We knew Nevada’s public employees had generous pension benefits, but now a researcher at the American Enterprise Institute has done the calculations and found Nevada’s public pensions are the richest in the nation — $64,000 a year or more than $1.3 million in lifetime benefits. That doesn’t include public-safety workers, such firefighters and police, who can retire earlier and generally have higher salaries, especially in Nevada.
Compare this to the average annual Social Security benefit of $14,220.
Andrew Biggs, a resident scholar at the AEI, calculated what those retiring in 2011 and 2012 from public employment would be paid as pensions based on the pay and benefits in each state. TransparentNevada has posted what current retirees in Nevada are being paid in benefits.
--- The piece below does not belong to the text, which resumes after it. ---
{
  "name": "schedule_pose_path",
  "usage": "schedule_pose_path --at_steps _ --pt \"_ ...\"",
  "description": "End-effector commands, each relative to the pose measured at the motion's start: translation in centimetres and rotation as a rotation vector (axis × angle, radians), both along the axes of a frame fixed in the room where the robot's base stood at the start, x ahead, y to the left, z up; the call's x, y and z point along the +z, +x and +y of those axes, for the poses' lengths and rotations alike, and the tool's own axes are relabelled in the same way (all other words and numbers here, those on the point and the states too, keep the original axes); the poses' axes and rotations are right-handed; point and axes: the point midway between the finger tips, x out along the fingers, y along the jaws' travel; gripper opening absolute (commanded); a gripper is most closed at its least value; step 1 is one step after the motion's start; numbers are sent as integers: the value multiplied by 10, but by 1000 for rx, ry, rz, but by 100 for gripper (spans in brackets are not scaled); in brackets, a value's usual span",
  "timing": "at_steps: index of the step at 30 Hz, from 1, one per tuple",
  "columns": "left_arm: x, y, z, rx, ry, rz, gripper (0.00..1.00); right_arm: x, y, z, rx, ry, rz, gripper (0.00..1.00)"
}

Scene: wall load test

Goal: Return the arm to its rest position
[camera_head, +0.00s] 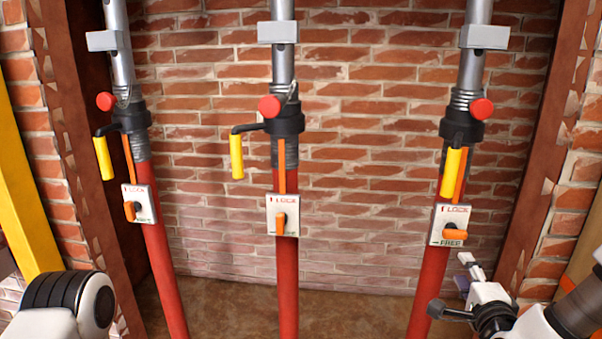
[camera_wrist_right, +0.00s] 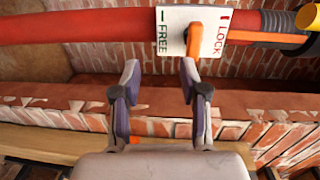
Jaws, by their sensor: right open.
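My right gripper (camera_head: 462,277) is at the lower right in the head view, just right of the right red post and below its lock plate (camera_head: 450,225). In the right wrist view its two fingers (camera_wrist_right: 160,85) stand apart with nothing between them. A LOCK/FREE plate (camera_wrist_right: 188,32) with an orange lever (camera_wrist_right: 194,38) on a red post lies beyond the fingertips, apart from them as far as I can tell. My left arm shows only as a white and black link at the lower left; its gripper is out of view.
Three red-and-silver posts stand before a brick wall (camera_head: 350,180): left (camera_head: 160,260), middle (camera_head: 286,270) and right (camera_head: 428,270). Each has a yellow crank handle, such as the middle one (camera_head: 236,157), and a red knob. Brown uprights flank them. Bare floor shows between the posts.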

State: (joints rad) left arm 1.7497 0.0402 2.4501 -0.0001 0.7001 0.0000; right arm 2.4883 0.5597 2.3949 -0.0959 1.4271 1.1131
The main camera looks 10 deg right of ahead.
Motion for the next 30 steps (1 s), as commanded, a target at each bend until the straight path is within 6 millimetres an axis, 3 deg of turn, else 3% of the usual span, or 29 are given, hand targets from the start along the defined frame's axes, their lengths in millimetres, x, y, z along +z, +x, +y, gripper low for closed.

“Just as annual public pension benefits vary by state, so do lifetime benefits,” Biggs writes. “The most-generous benefits are paid in Nevada, where the average full-career employee will receive more than $1.3 million in pension benefits over the course of his retirement. In the four next most-generous states — Alaska, California, Colorado, and Oregon — lifetime benefits exceed $1.2 million. A wealthy, high-cost state such as Connecticut offers a typical full-career employee more than $1 million in lifetime benefits, but so does a relatively low-cost state such as West Virginia.”
Biggs recommends that states switch from defined-benefit plans to defined contribution plans, similar to 401(k) plans, which has been called for but ignored in Nevada for years. He also suggests that government pensions should be calculated based on career earnings rather than final wages. “Social Security already does this, using adjustments to account for inflation and the growth of wages over time,” Biggs says.
Biggs fails to mention that some public employees can get a spike in salary in their final years to boost their pension payouts, as A.D. Hopkins reported in 2009 about Clark County firefighters.
“Public employees are likely more risk averse than private-sector workers and so may desire a different and less risky type of pension. Likewise, governments may find that different pension structures better suit their needs in attracting and retaining employees. But different pensions for public employees need not imply public pensions that are many times more generous than those paid to the private-sector workers whose taxes keep public plans running.
“Many public plans have already instituted lower benefits for new hires, and more are considering such reforms. But it would be rare to find any full-career public employee who would receive a more generous pension in a private-sector job. Public employees should be willing to accept—and private-sector workers to demand—more equity in the generosity of their pension plans.”